Ich halte es mit Thomas Sowell: „In this era of political correctness, some people seem unaware that being squeamish about words can mean being blind to realities."
Würde mir tatsächlich mehr Moderation und weniger Zensur wünschen …
Die Moderation der Kommentare und eine Kontrolle hinsichtlich beleidigender, verletzender oder gewaltverherrlichender Beiträge ist erforderlich und richtig.

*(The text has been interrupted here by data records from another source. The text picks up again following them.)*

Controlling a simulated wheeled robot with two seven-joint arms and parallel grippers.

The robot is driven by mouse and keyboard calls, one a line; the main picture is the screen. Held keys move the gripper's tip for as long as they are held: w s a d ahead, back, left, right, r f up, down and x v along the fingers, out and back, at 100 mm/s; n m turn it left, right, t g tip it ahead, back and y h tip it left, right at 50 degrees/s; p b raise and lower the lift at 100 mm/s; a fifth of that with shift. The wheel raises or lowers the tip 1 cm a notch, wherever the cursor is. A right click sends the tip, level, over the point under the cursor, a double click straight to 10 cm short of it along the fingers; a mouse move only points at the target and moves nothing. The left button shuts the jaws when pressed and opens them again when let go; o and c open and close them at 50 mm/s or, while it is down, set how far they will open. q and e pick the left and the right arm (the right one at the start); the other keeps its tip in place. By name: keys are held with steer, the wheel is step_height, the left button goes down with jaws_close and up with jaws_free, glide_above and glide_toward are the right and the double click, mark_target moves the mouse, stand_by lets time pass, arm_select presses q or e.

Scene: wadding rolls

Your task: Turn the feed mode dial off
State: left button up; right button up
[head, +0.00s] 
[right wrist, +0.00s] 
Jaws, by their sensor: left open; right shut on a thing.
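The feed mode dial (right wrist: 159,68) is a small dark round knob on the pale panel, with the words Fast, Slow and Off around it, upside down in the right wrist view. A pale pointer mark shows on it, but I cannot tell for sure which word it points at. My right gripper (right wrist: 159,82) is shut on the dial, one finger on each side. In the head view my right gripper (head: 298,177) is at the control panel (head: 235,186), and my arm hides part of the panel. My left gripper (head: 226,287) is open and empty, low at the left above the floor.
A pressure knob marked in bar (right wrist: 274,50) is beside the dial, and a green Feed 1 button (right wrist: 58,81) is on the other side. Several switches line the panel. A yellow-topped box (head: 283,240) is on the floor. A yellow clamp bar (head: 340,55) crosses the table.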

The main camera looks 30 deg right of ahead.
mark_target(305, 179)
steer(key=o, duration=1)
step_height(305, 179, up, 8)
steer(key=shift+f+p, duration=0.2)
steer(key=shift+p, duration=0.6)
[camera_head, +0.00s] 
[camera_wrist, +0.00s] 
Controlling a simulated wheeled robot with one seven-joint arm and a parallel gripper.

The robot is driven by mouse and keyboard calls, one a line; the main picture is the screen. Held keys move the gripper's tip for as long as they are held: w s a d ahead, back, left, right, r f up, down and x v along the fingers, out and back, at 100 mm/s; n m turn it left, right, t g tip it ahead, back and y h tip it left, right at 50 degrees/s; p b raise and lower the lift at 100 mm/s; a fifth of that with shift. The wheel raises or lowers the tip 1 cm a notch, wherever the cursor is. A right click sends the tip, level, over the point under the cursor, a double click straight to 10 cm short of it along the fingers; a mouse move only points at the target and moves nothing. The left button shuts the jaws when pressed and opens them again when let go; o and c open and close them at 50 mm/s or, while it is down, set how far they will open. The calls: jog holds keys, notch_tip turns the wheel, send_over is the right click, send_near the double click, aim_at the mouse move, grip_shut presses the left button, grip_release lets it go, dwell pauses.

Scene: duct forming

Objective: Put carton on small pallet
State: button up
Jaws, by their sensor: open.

Ein moralinsauer erhobener Zeigefinger und ein gejammertes "man müsse halt auch ab und zu grenzwertige Kommentare durchwinken, so schwer einem das seriöser Journalist fiele" finde ich besonders dann unplaziert, wenn ich bedenke, durch welchen Dreck ich mich inzwischen durch-scrollen muß, um die Kommentare überhaupt zu erreichen.
Ob nun die Empfehlung von "Singelbörsen 50+, die auch tatsächlich funktionieren" über Tipps, was wirklich gegen Haarausfall helfe bis hin zum Hinweis, ich solle tief durchatmen, bevor ich das Vermögen oder jetzige Aussehen diesen oder jenen B-Promis erfahre...der Zweck der Finanzierung heiligt hier offensichtlich auch die Mittel.
Das ist einfach nicht richtig.
Und so kommt es, dass auch diese Beiträge zur äußerst problematisch gewordenen Erhaltung der Wirtschaftlichkeit einer Tageszeitung beitragen. Bedauern darf man es, ändern kann man es wohl erst, wenn ein wirksames digitales Geschäftsmodell für digitalen Journalismus gefunden ist.
Solange bitte ich Sie um Verständnis beim durchscrollen...
Anton Sahlender, Leseranwalt
ab und an gebe ich auch meinen senf zu gewissen themen ab, und achte dabei auch auf meine ausdrucksweise, rufe nicht zur gewalt auf oder verwende irgendwelche nicht jugendfreie kraftausdrücke, und dennoch werden die kommentare nicht übernommen.
wenn das der fall ist, brauche ich auch keine benachrichtigung wenn weitere kommentare zu dem thema eingegangen sind.